The second path is obtained by shifting the $j$-th cell, where $k \le j \le (2k-1)$, to the $(j+2n-2k)$-th cell and adding a final move from $2n-k$ to $n$. With a similar argument, we obtain a path to $n$ whose final step is from $2n-k$ to $n$. When $k=0$, we only obtain the first path since we cannot shift $j=0$ to $j=2n$ in the second construction.

It is straightforward to derive a similar recurrence formula for a higher-dimensional Rook by applying the argument to each dimension. In particular, the recurrence for the $2$-dimensional Rook is \[ a(m,n)=2\sum_{k=1}^{m-1}a(k,n)+2\sum_{k=1}^{n-1}a(m,k)+a(m,0)+a(n,0). \]
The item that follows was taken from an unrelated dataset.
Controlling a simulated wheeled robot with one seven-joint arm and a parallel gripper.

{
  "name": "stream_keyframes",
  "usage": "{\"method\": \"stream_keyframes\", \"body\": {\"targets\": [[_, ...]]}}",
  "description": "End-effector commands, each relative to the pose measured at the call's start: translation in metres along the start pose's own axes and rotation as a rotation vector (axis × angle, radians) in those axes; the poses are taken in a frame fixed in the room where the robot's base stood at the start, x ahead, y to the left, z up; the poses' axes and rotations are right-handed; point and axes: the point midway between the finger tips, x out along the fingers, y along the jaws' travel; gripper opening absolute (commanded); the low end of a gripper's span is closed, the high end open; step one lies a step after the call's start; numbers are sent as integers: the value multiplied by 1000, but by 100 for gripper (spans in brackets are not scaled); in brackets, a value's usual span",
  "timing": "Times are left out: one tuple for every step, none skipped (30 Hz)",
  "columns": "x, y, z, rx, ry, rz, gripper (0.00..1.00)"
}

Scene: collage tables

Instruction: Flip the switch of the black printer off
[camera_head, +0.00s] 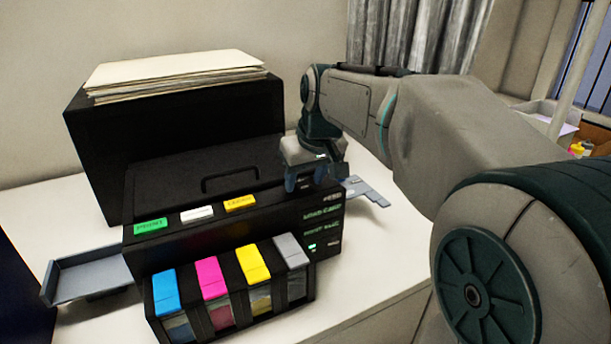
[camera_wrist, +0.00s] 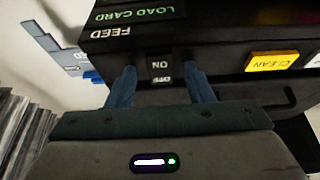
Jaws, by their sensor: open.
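The black printer (camera_head: 215,205) stands on a white table, with ink tanks in blue, magenta, yellow and grey at its front. Its small black rocker switch, marked ON and OFF, shows in the wrist view (camera_wrist: 161,69) on the printer's edge. My gripper (camera_head: 312,185) is over the printer's right end, fingers pointing down. In the wrist view, my gripper's (camera_wrist: 158,82) two blue fingers are apart, one on each side of the switch, with nothing between them but the switch. I cannot tell whether the fingertips touch the printer. In the head view my gripper hides the switch.
A black box (camera_head: 180,130) topped with paper sheets (camera_head: 175,72) stands behind the printer. A grey tray (camera_head: 92,275) juts out left, and a grey flat piece (camera_head: 367,191) juts out right. The white table (camera_head: 370,240) is bare to the front right.

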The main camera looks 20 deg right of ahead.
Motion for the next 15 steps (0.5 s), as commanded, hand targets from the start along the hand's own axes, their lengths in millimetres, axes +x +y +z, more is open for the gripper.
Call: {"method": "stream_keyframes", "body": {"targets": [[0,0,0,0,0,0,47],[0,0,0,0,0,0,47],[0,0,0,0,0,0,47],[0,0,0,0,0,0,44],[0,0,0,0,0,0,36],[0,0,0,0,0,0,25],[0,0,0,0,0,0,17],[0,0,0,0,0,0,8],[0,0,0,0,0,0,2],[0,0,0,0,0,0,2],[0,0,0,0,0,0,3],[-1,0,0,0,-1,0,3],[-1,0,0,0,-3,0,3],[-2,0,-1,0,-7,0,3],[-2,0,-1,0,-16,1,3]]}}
Exercise 2. Prove that a generating function for the doubly infinite sequence is \[ \sum_{m=0}^{\infty}\sum_{n=0}^{\infty}a(m,n)x^my^n=\frac{1/4}{1-\frac{2x}{1-x}-\frac{2y}{1-y}} +\frac{1/6}{1-3x}+\frac{1/6}{1-3y}+\frac{5}{12}. \] Exercise 3. From this, prove the recurrence formula \[ a(m,n)=3a(m-1,n)+3a(m,n-1)-5a(m-1,n-1), \mbox{ for $m,n > 1$}. \] The diagonal sequence is \[ \{b(n)\}=\{a(n,n)\}=\{1, 2, 38, 794, 17390, 391538, 8976566,\ldots\}. \] Exercise 4. Show that the generating function for the diagonal sequence is \[ \sum_{n=0}^{\infty}b(n)t^n=\frac{5}{6}+\frac{\sqrt{1-t}}{6\sqrt{1-25t}}. \] Exercise 5. Show that this gives the recurrence formula \[ b(n) = \frac{(26 n - 14) b(n - 1) - (25 n - 50) b(n - 2)}{n}, \quad n \geq 2, \quad b(0) = 1, \, b(1) = 2. \] Exercise 6. Use the generating function to show that the asymptotic growth rate of the diagonal sequence is \[ b(n) \sim \sqrt{1 - (1/24)} 25^n/(6 \sqrt{\pi n}). \]

     Khang Tran is a Visiting Assistant Professor at Truman State University. His mathematical interests are Algebra and Number Theory.